─── RECORD LIST

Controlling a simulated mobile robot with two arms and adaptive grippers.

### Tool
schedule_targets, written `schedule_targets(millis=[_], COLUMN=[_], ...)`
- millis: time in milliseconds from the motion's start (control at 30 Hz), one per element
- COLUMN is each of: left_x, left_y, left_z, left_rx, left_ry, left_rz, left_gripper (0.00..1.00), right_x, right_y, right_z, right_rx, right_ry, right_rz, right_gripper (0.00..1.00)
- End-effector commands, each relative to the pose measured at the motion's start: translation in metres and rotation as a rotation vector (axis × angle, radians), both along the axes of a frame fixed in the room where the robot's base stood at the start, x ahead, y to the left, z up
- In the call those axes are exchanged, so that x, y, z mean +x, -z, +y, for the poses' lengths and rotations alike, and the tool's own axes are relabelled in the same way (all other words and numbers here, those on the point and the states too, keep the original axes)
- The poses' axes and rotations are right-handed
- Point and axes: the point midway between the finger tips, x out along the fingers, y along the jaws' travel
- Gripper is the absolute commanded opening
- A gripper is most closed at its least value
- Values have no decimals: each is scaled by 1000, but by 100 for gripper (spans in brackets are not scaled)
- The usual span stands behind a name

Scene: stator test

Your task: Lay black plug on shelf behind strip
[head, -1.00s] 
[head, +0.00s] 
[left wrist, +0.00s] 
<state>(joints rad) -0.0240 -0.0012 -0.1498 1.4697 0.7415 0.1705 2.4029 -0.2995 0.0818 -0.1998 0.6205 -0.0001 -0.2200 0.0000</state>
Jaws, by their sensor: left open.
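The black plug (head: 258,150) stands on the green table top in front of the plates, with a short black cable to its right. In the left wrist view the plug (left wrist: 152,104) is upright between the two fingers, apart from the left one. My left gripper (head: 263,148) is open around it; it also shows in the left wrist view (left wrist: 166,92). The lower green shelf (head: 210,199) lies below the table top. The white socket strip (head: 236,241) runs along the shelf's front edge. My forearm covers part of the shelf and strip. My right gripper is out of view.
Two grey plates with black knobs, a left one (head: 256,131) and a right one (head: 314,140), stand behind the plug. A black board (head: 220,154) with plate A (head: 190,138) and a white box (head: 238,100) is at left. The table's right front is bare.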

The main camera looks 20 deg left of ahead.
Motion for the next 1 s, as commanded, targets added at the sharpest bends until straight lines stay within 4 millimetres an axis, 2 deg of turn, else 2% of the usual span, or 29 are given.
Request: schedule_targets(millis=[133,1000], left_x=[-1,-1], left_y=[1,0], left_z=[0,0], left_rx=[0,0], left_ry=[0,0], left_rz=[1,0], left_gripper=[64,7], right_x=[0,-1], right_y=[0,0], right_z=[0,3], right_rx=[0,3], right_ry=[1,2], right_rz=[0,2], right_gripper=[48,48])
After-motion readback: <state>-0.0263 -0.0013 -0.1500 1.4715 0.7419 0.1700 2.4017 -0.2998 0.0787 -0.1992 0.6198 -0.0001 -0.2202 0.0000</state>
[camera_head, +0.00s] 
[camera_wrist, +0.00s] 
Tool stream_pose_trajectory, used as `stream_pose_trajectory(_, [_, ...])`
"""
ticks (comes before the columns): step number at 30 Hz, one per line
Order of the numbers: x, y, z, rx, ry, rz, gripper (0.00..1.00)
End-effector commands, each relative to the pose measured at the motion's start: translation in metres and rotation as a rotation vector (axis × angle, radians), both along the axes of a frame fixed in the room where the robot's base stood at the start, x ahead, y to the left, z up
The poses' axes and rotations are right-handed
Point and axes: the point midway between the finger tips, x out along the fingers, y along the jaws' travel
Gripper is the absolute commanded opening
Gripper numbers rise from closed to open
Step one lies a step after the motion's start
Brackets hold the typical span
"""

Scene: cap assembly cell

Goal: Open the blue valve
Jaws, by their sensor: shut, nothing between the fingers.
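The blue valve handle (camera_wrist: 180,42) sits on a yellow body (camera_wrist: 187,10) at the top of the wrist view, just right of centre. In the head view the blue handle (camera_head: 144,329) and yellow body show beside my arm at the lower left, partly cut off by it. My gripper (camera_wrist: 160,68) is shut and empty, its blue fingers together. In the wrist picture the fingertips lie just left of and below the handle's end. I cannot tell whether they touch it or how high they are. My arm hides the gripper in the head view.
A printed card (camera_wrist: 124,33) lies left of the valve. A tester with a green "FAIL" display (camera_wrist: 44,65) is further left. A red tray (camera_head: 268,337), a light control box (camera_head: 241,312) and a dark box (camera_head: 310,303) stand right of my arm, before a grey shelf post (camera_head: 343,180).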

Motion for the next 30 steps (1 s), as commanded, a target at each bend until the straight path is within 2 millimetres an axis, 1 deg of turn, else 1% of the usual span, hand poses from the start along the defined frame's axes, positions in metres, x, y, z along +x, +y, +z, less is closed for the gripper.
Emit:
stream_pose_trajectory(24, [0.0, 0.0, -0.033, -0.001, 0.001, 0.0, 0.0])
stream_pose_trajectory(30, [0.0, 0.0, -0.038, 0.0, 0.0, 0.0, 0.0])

──────

Quote the data above verbatim from its first line to the line that includes "- Values have", with both boundary lines retained.

Controlling a simulated mobile robot with two arms and adaptive grippers.

### Tool
schedule_targets, written `schedule_targets(millis=[_], COLUMN=[_], ...)`
- millis: time in milliseconds from the motion's start (control at 30 Hz), one per element
- COLUMN is each of: left_x, left_y, left_z, left_rx, left_ry, left_rz, left_gripper (0.00..1.00), right_x, right_y, right_z, right_rx, right_ry, right_rz, right_gripper (0.00..1.00)
- End-effector commands, each relative to the pose measured at the motion's start: translation in metres and rotation as a rotation vector (axis × angle, radians), both along the axes of a frame fixed in the room where the robot's base stood at the start, x ahead, y to the left, z up
- In the call those axes are exchanged, so that x, y, z mean +x, -z, +y, for the poses' lengths and rotations alike, and the tool's own axes are relabelled in the same way (all other words and numbers here, those on the point and the states too, keep the original axes)
- The poses' axes and rotations are right-handed
- Point and axes: the point midway between the finger tips, x out along the fingers, y along the jaws' travel
- Gripper is the absolute commanded opening
- A gripper is most closed at its least value
- Values have no decimals: each is scaled by 1000, but by 100 for gripper (spans in brackets are not scaled)

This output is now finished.